▶ **Given exercise**: Quote precisely the run of lines opening with the line containing "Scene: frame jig" and closing with the line containing "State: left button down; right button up", and nothing else.

▶ **Given data**:

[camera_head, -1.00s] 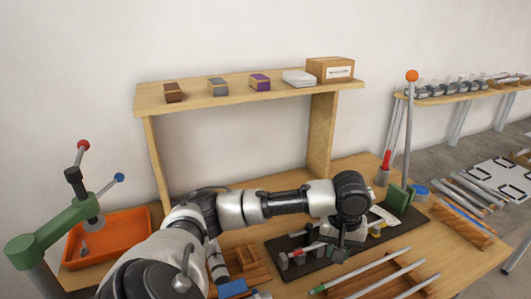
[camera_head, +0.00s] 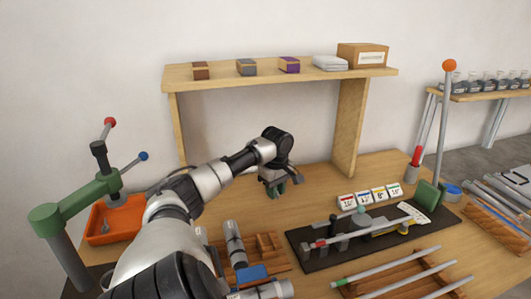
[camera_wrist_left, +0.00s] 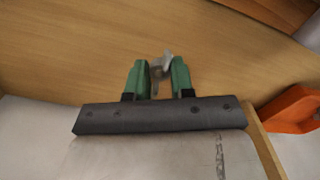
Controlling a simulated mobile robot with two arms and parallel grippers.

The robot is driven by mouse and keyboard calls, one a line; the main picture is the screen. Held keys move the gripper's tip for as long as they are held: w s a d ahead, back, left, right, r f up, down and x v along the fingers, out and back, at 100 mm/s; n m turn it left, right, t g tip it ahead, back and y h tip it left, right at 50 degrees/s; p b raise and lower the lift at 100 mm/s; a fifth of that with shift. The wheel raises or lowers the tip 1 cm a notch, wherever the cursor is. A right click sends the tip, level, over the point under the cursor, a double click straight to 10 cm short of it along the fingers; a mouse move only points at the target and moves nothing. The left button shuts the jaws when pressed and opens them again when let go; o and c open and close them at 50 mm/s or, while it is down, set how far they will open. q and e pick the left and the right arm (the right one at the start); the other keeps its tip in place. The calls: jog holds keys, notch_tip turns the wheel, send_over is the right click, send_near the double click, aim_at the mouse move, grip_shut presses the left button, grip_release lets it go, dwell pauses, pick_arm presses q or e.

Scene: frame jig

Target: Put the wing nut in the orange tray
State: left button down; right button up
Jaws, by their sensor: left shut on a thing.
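My left gripper (camera_head: 277,189) is held over the workbench, in front of the open space under the shelf. In the left wrist view its green fingers (camera_wrist_left: 159,78) are shut on a small grey metal wing nut (camera_wrist_left: 163,65). The wing nut is too small to make out in the head view. The orange tray (camera_head: 97,224) is at the left of the bench, well left of the gripper, with a small grey piece in it. An orange edge of the tray (camera_wrist_left: 293,108) shows at the right of the left wrist view. My right gripper is not in view.
A green post with red and blue knobs (camera_head: 75,206) stands in front of the tray. A wooden shelf (camera_head: 280,77) with boxes spans the back. A dark mat (camera_head: 318,262) with tools lies right of the gripper, near several small labelled cards (camera_head: 370,196).

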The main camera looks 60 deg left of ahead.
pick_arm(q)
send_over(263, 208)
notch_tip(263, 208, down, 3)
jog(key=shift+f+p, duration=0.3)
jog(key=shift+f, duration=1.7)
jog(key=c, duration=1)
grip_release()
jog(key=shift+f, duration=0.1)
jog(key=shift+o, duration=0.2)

▶ **Answer to the exercise**:
Scene: frame jig

Target: Put the wing nut in the orange tray
State: left button down; right button up

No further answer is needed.